> _WORK REQUIRED_
Can you write out all the lines word for word, with no pictures?

-- START GIVEN INFORMATION --

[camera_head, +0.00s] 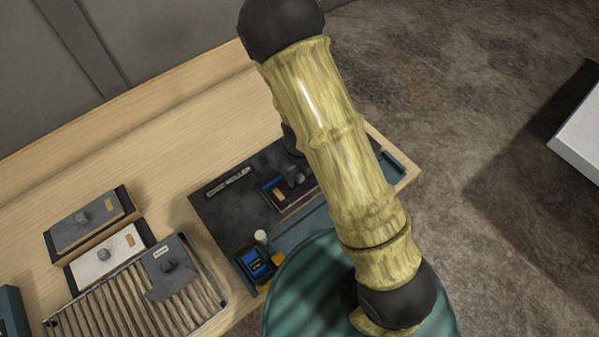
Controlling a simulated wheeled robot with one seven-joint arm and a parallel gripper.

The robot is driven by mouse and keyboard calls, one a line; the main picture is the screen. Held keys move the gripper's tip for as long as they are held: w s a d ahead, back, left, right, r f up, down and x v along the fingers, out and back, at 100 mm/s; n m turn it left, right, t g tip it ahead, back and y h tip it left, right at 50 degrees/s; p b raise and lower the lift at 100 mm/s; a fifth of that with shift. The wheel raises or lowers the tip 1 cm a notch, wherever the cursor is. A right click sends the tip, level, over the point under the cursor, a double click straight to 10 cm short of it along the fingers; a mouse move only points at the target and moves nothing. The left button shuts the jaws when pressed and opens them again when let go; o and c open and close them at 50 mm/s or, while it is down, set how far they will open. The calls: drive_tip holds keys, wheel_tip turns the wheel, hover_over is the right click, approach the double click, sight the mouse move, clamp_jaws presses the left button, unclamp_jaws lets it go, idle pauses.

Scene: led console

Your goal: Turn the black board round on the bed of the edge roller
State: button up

-- END GIVEN INFORMATION --

> _WRITTEN SOLUTION_
[camera_head, +0.00s] 
Controlling a simulated wheeled robot with one seven-joint arm and a parallel gripper.

The robot is driven by mouse and keyboard calls, one a line; the main picture is the screen. Held keys move the gripper's tip for as long as they are held: w s a d ahead, back, left, right, r f up, down and x v along the fingers, out and back, at 100 mm/s; n m turn it left, right, t g tip it ahead, back and y h tip it left, right at 50 degrees/s; p b raise and lower the lift at 100 mm/s; a fifth of that with shift. The wheel raises or lowers the tip 1 cm a notch, wherever the cursor is. A right click sends the tip, level, over the point under the cursor, a double click straight to 10 cm short of it along the fingers; a mouse move only points at the target and moves nothing. The left button shuts the jaws when pressed and opens them again when let go; o and c open and close them at 50 mm/s or, while it is down, set how far they will open. The calls: drive_tip holds keys, wheel_tip turns the wheel, hover_over is the right click, approach the double click, sight the mouse move, clamp_jaws presses the left button, unclamp_jaws lets it go, idle pauses.

Scene: led console

Your goal: Turn the black board round on the bed of the edge roller
State: button up

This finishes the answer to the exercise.